The General Assembly passed the Charter School Institute Act in 2004 after almost a decade of varied attempts to get an "alternative authorizer" in Colorado. Almost immediately the number of new charter schools jumped from the low single digits to 12-15 annually. Having an authorizer in addition to the local school district raised Colorado's statute rank to a "B" as rated by the Center for Education Reform [http://www.edreform.com/index.cfm?fuseAction=section&pSectionID=15&cSectionID=98].
In the first year of the Charter School Institute two new charter schools were approved. The next year five more were approved. The CSI Board takes to heart the statutory mission to serve high-risk student populations.
During the phase when the Institute Board was creating policies, a Request for Applications and determining their application process, they relied heavily upon the National Association of Charter School Authorizers (NACSA). NACSA is a collection center for best practices for charter school authorizers. They have an online resource library and hold an annual conference.
CSI has some practices that are key to good authorizing:
1. The Board has an interview with the charter school developers where the Board asks questions and the charter applicants respond in writing.
2. The CSI Request for Applications is comprehensive and garners the type of information Board members need to make good decisions. For example, management companies must provide an audited annual financial statement, references from other schools they operate and the last two management contracts they executed.
3. The CSI Board believes that after the charter school is authorized, monitoring and oversight should only be 20% of the Institute's role. The process to get approved is very rigorous, but then the charter school should operate with autonomy.
4. The CSI Board has developed a reputation for being tough, but fair. Their standards are very high. They won't accept mediocrity from their schools.
This year I nominated the Charter School Institute for the Colorado League of Charter School's Charter School Friend Award.
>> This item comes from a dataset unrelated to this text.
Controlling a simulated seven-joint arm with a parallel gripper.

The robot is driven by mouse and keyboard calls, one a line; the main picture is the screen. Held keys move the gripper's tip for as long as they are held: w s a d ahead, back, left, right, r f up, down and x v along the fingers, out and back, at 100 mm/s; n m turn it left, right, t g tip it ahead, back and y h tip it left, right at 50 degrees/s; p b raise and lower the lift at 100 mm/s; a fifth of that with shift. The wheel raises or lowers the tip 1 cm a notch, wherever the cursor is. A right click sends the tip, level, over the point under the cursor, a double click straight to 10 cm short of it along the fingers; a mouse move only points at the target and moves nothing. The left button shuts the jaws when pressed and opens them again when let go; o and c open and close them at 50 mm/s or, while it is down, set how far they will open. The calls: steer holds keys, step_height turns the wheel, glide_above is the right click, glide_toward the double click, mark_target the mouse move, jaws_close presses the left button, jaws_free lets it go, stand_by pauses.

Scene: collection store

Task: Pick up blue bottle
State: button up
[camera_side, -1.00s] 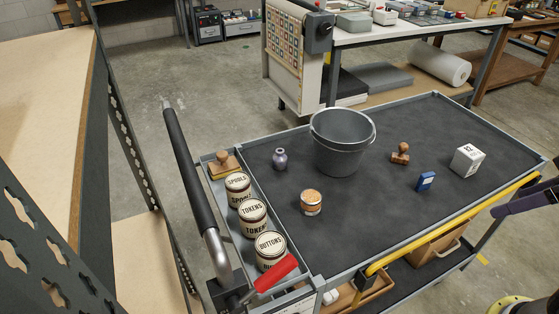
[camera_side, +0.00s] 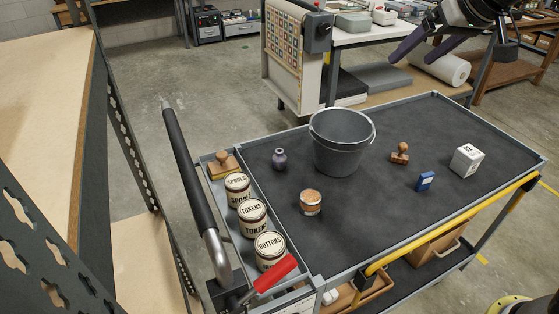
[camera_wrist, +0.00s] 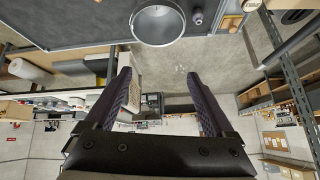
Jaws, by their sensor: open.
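A small blue-grey, purplish bottle (camera_side: 280,159) stands upright on the dark top of the cart, left of the grey bucket (camera_side: 342,142). In the wrist view the bottle (camera_wrist: 197,17) shows near the top edge, right of the bucket (camera_wrist: 158,22). My gripper (camera_side: 413,58) is high at the upper right of the side view, above and beyond the cart's far edge, well away from the bottle. In the wrist view its two fingers (camera_wrist: 168,82) are spread wide with nothing between them.
On the cart (camera_side: 395,225) are an orange-topped tin (camera_side: 311,202), a wooden stamp (camera_side: 400,153), a small blue box (camera_side: 425,181) and a white block (camera_side: 467,160). Labelled tins (camera_side: 252,216) fill the left side tray. The bucket stands tall close to the bottle.

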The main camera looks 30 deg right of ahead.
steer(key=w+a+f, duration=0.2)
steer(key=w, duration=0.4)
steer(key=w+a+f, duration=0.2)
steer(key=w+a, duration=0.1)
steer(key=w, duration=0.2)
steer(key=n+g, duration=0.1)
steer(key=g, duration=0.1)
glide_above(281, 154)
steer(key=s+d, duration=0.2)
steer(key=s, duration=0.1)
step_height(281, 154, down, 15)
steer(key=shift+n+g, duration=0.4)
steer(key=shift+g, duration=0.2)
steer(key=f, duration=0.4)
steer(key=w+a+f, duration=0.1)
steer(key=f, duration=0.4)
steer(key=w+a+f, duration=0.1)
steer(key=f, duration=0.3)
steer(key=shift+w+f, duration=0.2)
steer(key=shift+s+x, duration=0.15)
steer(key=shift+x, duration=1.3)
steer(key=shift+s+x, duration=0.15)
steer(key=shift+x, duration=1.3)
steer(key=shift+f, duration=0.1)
This award is given annually to a charter school authorizer. Institute Board members worked countless, volunteer hours to create a quality authorizing process. They have varied backgrounds, beliefs and expertise, but all agree on the rights of parents to select a school for their child that best suits their needs. Since 2004 they've had some strident discussions. I believe this diversity of opinions has shaped a strong system. They deserve the 2007 Charter Friend Award for Authorizers!